6. Cheese-rolling, Gloucestershire

Takes place: UK Spring Bank Holiday Weekend. Next one: unknown

Cheese Rolling: Unusual Spring Festivals

For a country that prides itself on its eccentric rituals, the annual chase-the-cheese race to the bottom of Cooper’s Hill in Gloucestershire might be one of the UK’s nuttiest.

Taking place every Spring Bank Holiday, young locals (and an increasing number of internationals who travel in especially) compete to chase a wheel of Double Gloucester down Cooper’s Hill, incurring several sprains, concussions and broken bones between them along the way – and that’s it. The event is on hiatus this year but there are high hopes for its return in 2012.

Join the Party!

Words: Isabel Clift

Flickr image credits, with thanks: 1 2 3 4 5 6 7

4 Comments »

  1. slayton Said,

    April 8, 2011 @ 8:23 pm

    awsomeness

  2. nax Said,

    April 14, 2011 @ 6:08 pm

    I’m from Valencia, Las fallas rock, its the most crazy festivity I have ever lived, but still something bad.
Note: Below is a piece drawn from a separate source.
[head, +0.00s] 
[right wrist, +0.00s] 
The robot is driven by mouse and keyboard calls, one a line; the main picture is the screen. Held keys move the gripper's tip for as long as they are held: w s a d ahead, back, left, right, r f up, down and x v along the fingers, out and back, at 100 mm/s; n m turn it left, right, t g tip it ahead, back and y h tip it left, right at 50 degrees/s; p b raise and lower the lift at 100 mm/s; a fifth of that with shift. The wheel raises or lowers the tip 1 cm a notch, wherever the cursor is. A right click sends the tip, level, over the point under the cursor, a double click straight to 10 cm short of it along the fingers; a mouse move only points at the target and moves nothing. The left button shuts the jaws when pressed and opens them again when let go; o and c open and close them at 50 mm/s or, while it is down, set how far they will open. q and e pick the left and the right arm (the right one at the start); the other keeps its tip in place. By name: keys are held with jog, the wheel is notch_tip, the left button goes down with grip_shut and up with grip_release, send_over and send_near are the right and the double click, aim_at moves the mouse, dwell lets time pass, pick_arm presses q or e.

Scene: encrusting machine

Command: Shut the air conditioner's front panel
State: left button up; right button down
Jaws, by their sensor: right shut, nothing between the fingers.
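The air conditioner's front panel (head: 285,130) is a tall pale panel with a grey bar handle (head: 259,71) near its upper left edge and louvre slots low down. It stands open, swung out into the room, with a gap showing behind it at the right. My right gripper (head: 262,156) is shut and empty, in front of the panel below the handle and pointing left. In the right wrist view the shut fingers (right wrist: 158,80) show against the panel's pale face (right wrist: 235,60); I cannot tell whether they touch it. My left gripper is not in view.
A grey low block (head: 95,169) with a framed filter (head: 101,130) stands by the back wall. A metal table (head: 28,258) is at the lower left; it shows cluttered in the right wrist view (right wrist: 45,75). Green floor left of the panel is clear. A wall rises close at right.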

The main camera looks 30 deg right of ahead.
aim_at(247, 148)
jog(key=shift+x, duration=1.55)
    Valencia turns into a firecrackers battlefield and
    a pile of trash to walk through… of course it is
    nice and cool but it turned Valencia into the monkeys
    of the zoo… devoured by turism.

  3. Phoenix Said,

    April 15, 2011 @ 12:22 am

    Bealtainn in Edinburgh is amazing too- like a combo of the hedonism of Las Fallas and the close-to-the-surface pagan roots of Walpurgis Night.

  4. Isabel Said,

    May 3, 2011 @ 9:55 am

    @Phoenix – I hadn’t heard of Beltane, sounds like yet another reason to go to Edinburgh! Hope you had a good one yesterday if you celebrated!